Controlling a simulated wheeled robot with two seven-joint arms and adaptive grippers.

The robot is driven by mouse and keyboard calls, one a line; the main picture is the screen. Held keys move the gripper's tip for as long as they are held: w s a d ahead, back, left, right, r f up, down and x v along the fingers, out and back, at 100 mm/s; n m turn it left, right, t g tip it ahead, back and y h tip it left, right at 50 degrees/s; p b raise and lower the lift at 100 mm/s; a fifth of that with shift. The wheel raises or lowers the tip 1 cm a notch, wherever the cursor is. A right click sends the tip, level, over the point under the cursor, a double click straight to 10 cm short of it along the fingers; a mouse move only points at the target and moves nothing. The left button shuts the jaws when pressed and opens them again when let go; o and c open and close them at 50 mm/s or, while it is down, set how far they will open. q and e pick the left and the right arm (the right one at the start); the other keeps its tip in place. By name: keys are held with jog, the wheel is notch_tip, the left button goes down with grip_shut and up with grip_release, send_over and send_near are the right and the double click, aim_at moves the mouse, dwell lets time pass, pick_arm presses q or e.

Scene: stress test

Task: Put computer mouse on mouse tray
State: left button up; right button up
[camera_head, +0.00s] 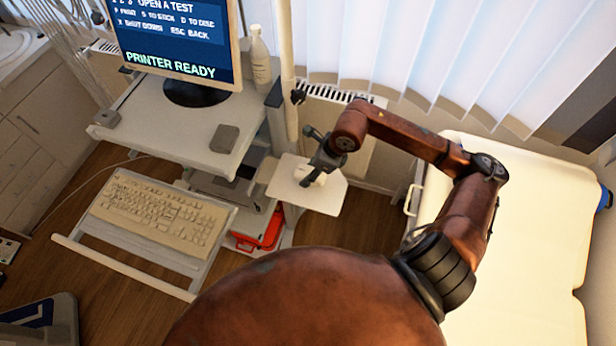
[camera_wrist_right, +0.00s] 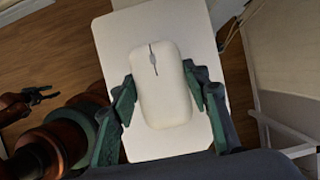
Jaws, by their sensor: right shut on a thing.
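The white computer mouse (camera_wrist_right: 164,98) is between the fingers of my right gripper (camera_wrist_right: 164,95), which is shut on its sides. Below the mouse in the right wrist view is the white mouse tray (camera_wrist_right: 112,48); I cannot tell whether the mouse touches it. In the head view my right gripper (camera_head: 318,168) is over the tray (camera_head: 318,200), and the mouse (camera_head: 309,177) shows partly under the fingers. My left gripper is not in view in the head view.
A cart holds a monitor (camera_head: 180,35), a white bottle (camera_head: 259,58) and a grey pad (camera_head: 224,138). A beige keyboard (camera_head: 160,212) lies on a lower shelf. A pole (camera_head: 288,60) stands just behind the tray. A cream couch (camera_head: 530,240) is at the right.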

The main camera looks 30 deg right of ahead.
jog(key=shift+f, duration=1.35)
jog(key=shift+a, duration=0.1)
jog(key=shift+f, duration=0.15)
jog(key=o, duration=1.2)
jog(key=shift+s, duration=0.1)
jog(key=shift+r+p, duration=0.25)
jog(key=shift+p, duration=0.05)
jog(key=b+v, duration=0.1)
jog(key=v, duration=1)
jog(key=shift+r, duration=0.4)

..............................

— GIVEN PROBLEM —
Locate all lines in the listing above with the word "button". Copy them.

— REPLY TO THE EXERCISE —
The robot is driven by mouse and keyboard calls, one a line; the main picture is the screen. Held keys move the gripper's tip for as long as they are held: w s a d ahead, back, left, right, r f up, down and x v along the fingers, out and back, at 100 mm/s; n m turn it left, right, t g tip it ahead, back and y h tip it left, right at 50 degrees/s; p b raise and lower the lift at 100 mm/s; a fifth of that with shift. The wheel raises or lowers the tip 1 cm a notch, wherever the cursor is. A right click sends the tip, level, over the point under the cursor, a double click straight to 10 cm short of it along the fingers; a mouse move only points at the target and moves nothing. The left button shuts the jaws when pressed and opens them again when let go; o and c open and close them at 50 mm/s or, while it is down, set how far they will open. q and e pick the left and the right arm (the right one at the start); the other keeps its tip in place. By name: keys are held with jog, the wheel is notch_tip, the left button goes down with grip_shut and up with grip_release, send_over and send_near are the right and the double click, aim_at moves the mouse, dwell lets time pass, pick_arm presses q or e.
State: left button up; right button up

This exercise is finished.